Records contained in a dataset

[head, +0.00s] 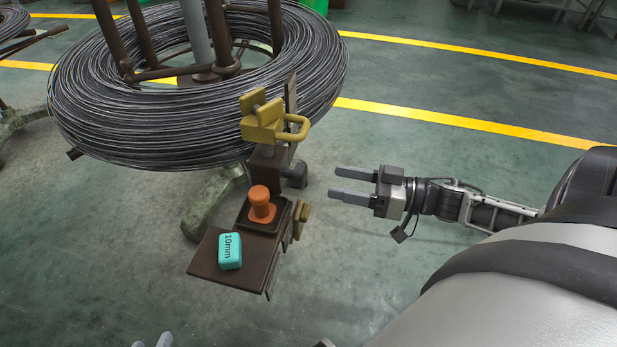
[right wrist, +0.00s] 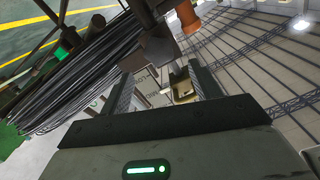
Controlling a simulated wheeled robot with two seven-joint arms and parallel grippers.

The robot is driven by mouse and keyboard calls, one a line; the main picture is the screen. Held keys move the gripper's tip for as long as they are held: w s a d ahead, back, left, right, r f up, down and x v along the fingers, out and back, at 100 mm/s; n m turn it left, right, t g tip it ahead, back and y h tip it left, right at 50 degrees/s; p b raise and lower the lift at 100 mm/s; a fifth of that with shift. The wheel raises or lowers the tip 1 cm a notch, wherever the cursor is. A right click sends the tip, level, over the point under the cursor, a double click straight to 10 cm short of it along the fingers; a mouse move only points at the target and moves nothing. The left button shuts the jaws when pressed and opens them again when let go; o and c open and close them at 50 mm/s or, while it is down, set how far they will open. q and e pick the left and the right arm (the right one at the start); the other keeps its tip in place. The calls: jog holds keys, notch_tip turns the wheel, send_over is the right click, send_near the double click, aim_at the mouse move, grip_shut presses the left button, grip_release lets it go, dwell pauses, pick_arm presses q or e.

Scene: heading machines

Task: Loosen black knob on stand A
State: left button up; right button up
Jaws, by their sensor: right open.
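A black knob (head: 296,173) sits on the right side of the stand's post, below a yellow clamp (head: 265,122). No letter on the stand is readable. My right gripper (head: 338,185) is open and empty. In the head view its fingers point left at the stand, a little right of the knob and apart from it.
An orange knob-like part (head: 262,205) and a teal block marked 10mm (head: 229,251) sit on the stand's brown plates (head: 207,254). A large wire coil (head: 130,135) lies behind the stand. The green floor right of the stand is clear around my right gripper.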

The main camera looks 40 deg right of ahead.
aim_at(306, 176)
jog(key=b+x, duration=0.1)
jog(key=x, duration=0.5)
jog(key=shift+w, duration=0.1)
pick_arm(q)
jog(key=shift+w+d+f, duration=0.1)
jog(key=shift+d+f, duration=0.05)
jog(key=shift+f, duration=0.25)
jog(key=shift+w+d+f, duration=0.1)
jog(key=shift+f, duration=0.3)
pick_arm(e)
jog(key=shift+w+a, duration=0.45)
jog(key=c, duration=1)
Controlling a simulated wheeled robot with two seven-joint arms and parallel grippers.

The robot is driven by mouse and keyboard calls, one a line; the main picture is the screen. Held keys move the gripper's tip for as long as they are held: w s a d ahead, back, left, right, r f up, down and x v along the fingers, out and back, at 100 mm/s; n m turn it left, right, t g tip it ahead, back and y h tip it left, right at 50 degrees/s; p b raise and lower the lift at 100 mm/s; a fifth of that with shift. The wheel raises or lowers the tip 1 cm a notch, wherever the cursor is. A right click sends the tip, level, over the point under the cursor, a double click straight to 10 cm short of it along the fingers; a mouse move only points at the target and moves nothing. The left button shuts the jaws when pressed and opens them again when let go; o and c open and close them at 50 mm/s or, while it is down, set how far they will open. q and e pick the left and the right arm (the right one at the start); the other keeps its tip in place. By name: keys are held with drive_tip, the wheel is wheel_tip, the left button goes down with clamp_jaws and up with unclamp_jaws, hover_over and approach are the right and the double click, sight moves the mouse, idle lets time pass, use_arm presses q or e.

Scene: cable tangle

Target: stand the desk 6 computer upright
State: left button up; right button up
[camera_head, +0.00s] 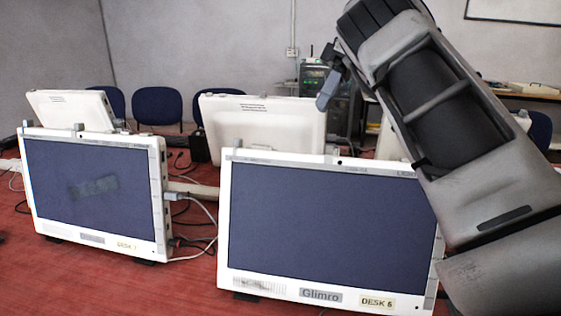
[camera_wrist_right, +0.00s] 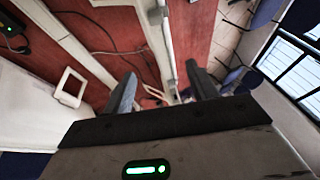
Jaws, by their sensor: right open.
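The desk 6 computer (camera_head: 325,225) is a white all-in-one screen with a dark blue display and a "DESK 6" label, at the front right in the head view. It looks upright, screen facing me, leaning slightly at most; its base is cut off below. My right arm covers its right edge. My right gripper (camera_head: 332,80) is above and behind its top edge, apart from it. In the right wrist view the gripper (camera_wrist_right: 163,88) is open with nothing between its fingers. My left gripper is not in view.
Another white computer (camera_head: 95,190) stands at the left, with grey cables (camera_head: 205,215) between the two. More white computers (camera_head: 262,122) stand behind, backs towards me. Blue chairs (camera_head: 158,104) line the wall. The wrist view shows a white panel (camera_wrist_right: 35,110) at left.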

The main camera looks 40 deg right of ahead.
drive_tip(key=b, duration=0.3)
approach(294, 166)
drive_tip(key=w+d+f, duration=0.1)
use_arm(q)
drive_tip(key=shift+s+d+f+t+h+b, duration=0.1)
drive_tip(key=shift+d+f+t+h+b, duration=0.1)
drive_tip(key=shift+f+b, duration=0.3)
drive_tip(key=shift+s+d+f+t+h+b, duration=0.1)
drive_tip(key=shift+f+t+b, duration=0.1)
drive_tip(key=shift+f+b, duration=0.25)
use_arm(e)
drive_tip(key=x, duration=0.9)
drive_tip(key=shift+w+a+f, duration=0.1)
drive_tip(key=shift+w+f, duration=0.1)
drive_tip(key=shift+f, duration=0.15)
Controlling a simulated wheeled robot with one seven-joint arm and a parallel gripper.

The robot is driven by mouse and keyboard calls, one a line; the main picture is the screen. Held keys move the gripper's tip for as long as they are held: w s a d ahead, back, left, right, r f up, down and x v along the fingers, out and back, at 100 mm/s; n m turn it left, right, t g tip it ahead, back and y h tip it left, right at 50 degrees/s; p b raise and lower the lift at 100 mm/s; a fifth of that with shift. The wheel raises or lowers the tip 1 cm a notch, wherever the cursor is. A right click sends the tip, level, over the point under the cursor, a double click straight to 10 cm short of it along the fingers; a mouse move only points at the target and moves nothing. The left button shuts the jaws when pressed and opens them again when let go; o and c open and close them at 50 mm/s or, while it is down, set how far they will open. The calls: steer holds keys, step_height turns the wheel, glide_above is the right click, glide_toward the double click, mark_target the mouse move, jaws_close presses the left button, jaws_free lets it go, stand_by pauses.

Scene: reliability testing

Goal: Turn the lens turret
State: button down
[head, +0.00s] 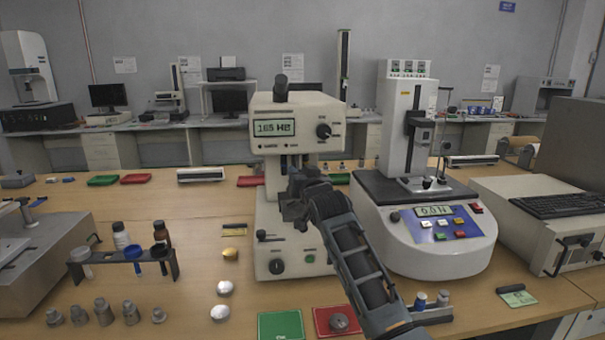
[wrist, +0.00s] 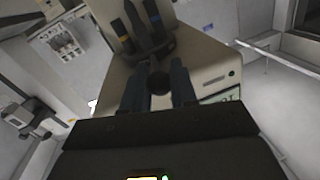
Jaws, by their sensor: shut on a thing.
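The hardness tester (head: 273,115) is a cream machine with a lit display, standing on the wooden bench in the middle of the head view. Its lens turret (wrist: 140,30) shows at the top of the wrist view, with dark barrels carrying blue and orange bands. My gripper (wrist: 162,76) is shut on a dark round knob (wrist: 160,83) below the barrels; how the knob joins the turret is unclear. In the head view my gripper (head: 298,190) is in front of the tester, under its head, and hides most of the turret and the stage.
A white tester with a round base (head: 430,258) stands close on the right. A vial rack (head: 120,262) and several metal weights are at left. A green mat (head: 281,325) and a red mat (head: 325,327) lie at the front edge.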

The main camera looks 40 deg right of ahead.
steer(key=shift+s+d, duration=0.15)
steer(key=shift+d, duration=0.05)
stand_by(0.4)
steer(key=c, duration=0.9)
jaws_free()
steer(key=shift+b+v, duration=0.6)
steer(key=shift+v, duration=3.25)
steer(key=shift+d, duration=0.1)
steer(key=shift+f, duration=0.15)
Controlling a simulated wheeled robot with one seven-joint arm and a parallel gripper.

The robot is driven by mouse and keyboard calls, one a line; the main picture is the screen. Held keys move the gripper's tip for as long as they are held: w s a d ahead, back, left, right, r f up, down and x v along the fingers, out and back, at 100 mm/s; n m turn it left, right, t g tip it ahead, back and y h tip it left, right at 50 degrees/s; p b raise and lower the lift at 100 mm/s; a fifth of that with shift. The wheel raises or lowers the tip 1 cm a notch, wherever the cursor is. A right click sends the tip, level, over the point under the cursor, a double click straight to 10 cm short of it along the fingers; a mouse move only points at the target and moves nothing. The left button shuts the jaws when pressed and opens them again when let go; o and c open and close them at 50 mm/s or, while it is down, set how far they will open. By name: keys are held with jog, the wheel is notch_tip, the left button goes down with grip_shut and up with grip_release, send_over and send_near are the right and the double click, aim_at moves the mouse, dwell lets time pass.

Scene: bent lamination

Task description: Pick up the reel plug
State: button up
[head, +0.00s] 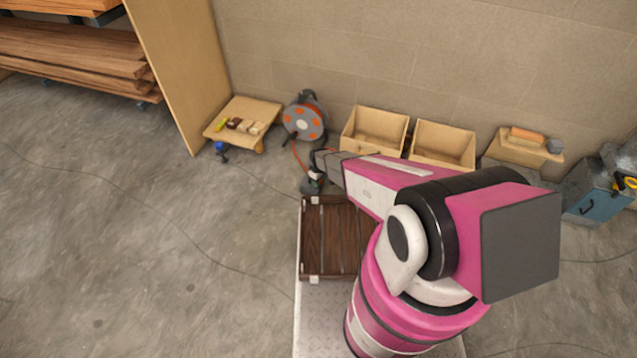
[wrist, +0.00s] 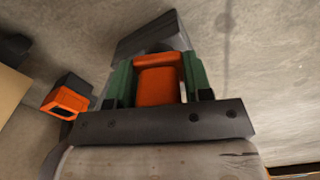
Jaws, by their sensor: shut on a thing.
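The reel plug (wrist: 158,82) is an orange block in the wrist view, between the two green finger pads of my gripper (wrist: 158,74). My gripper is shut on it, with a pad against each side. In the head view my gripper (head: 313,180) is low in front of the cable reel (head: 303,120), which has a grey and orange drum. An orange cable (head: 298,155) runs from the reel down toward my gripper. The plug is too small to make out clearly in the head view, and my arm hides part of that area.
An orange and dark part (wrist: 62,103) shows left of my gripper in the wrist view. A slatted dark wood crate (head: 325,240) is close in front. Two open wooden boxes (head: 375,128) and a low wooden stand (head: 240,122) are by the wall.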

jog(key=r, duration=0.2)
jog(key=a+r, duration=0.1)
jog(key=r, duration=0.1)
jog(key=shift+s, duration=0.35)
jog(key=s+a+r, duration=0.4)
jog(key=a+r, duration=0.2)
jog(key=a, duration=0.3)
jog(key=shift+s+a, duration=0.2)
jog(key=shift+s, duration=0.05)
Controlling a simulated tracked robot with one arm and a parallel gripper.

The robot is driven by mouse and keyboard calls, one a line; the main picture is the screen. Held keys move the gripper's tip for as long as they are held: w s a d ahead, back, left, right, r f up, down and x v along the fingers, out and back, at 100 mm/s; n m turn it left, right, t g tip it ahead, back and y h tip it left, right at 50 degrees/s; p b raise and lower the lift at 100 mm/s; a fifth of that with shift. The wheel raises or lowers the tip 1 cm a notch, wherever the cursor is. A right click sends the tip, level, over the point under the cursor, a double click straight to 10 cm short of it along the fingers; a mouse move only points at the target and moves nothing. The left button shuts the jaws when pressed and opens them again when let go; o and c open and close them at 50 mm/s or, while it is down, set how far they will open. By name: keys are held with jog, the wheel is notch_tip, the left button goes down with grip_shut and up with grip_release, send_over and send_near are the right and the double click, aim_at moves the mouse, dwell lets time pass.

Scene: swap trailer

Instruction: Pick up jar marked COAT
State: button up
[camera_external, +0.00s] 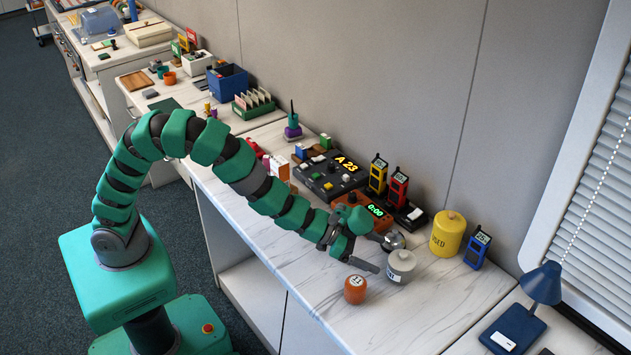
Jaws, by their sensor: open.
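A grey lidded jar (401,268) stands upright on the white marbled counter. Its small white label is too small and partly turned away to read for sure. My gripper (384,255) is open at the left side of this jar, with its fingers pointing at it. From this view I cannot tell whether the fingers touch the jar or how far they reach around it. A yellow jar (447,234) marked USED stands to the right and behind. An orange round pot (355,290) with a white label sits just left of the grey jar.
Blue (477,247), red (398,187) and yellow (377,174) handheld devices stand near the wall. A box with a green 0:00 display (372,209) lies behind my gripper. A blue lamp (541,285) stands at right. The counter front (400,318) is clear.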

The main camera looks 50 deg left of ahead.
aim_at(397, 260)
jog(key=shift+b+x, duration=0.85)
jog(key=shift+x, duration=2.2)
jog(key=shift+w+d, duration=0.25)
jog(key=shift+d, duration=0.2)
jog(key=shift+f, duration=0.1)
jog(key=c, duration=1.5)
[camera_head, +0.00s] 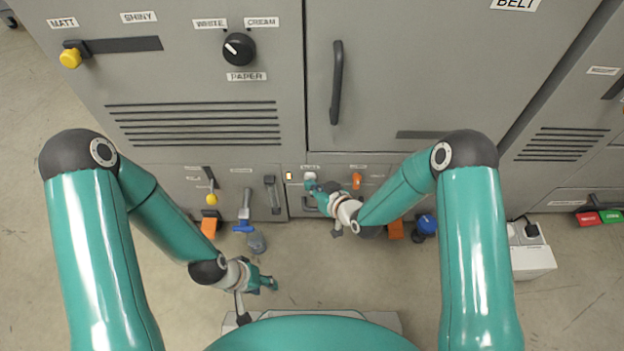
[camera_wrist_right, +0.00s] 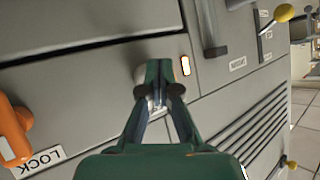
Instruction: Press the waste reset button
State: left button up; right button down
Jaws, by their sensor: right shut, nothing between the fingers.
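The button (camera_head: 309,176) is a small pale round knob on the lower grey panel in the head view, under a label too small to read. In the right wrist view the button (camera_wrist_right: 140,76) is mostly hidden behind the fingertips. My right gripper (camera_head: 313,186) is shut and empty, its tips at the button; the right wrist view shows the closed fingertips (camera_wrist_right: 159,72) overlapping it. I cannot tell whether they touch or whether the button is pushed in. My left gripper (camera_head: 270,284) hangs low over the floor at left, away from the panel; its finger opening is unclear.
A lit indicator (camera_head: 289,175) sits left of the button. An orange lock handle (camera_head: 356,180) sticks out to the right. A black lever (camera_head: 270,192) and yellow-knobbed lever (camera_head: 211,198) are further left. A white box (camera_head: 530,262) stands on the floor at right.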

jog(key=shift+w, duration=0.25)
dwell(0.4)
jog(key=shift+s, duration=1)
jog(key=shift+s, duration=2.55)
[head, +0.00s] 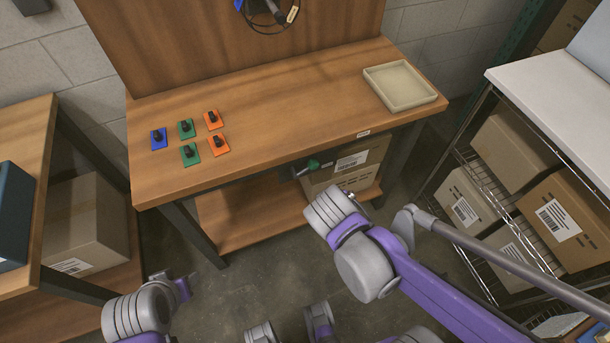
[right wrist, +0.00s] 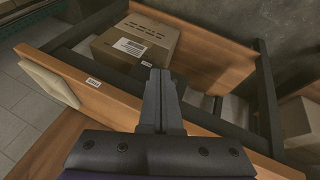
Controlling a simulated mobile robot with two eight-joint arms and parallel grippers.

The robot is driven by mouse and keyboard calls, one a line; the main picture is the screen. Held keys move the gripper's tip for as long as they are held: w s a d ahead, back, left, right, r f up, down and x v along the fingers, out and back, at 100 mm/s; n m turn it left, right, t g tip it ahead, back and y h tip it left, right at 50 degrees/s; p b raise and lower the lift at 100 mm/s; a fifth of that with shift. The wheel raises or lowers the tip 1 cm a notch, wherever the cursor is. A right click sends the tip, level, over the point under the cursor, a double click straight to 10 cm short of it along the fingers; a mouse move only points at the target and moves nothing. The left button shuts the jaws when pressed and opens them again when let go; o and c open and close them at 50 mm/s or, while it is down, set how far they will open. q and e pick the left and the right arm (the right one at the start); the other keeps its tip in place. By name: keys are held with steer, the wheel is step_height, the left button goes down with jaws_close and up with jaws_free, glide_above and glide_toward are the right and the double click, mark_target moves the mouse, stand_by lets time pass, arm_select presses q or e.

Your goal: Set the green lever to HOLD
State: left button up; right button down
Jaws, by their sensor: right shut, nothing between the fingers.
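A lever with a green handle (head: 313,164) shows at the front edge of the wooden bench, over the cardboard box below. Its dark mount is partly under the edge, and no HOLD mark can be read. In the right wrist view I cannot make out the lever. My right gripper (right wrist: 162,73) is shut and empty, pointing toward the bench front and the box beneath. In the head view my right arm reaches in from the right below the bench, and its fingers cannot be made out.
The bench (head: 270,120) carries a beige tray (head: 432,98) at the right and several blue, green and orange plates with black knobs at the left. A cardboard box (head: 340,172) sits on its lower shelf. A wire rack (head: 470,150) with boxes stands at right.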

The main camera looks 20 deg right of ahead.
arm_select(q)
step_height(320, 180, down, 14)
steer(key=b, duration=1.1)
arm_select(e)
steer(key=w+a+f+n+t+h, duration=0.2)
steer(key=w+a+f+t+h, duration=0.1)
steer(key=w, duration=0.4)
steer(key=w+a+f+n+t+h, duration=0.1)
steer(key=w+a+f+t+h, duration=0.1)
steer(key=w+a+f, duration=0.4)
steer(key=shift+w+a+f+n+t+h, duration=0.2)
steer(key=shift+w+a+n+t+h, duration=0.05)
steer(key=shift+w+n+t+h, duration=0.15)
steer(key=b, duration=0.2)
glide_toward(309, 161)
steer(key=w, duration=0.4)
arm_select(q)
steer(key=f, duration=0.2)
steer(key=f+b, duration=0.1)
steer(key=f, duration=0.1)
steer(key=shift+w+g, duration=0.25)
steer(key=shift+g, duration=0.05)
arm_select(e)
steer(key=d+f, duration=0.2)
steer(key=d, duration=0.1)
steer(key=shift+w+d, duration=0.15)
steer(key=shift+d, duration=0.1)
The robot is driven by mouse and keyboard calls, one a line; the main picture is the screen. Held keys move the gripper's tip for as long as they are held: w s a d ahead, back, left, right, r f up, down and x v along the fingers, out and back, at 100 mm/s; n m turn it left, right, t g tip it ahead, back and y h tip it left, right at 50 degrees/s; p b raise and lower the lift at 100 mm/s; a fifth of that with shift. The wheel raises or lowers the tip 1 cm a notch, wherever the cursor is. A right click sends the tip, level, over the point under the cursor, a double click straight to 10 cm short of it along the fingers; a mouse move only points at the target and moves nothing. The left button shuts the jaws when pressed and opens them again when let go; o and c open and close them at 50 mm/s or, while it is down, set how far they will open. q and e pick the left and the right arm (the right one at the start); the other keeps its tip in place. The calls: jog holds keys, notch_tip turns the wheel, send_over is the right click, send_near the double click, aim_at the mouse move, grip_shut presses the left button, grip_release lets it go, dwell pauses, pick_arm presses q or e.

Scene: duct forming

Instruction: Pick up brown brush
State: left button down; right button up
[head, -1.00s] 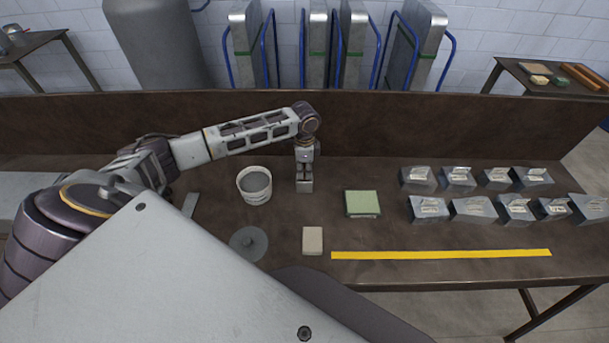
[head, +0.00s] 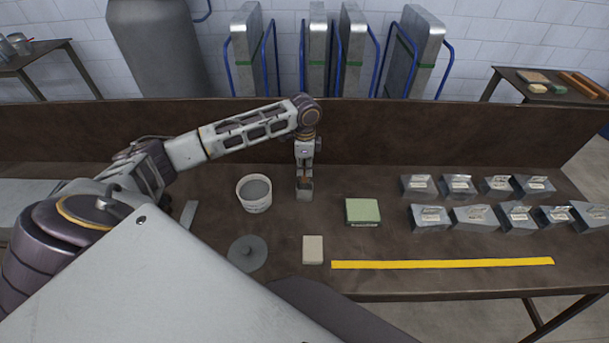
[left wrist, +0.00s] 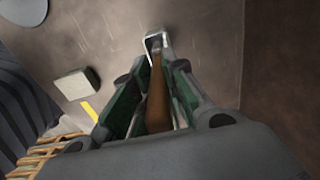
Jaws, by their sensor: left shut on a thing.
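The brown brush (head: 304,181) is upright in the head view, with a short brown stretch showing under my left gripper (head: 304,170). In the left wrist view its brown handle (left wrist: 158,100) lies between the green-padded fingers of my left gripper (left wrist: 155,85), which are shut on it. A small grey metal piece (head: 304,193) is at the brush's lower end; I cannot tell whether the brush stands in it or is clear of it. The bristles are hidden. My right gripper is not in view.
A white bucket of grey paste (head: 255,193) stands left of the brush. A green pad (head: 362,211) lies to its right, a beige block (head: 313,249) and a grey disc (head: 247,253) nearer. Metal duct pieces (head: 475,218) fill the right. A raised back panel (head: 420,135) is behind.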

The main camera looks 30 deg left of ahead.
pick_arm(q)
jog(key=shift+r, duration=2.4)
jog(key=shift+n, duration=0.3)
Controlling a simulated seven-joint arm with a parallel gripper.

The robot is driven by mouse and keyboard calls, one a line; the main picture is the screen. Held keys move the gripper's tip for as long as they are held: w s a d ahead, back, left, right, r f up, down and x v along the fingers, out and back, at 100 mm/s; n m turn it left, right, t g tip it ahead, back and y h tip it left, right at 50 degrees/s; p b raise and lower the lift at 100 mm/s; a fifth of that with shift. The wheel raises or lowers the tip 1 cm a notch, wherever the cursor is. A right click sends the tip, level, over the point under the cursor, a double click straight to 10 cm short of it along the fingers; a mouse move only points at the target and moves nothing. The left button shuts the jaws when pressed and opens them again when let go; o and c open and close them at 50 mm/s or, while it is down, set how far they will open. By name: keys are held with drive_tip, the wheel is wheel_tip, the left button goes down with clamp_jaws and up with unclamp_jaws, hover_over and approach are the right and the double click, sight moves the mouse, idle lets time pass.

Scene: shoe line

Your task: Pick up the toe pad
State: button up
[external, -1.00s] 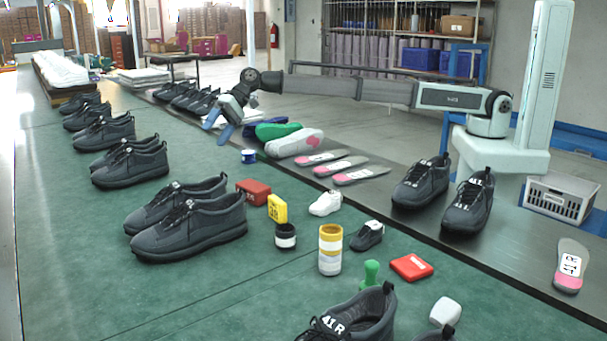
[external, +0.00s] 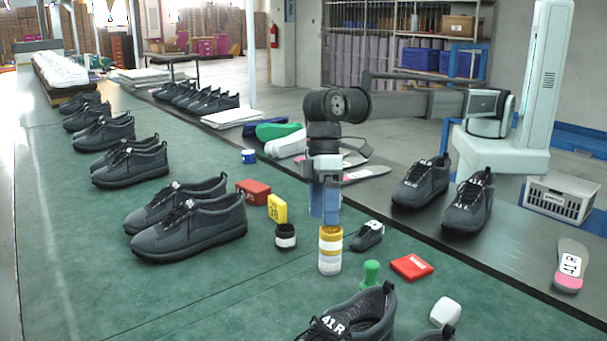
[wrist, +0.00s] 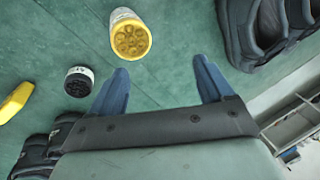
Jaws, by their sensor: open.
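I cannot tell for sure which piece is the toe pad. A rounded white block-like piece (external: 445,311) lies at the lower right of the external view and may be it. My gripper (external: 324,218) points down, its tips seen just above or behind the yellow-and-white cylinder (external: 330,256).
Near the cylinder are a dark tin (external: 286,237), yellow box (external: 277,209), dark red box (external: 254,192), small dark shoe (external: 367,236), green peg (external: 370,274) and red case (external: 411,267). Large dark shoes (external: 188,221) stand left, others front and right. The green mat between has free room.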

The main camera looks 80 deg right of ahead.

[YOUR INSTRUCTIONS]
Of all the lines in the entries, how many contain the word "parallel"? Give only the number.

[WRITTEN REPLY]
7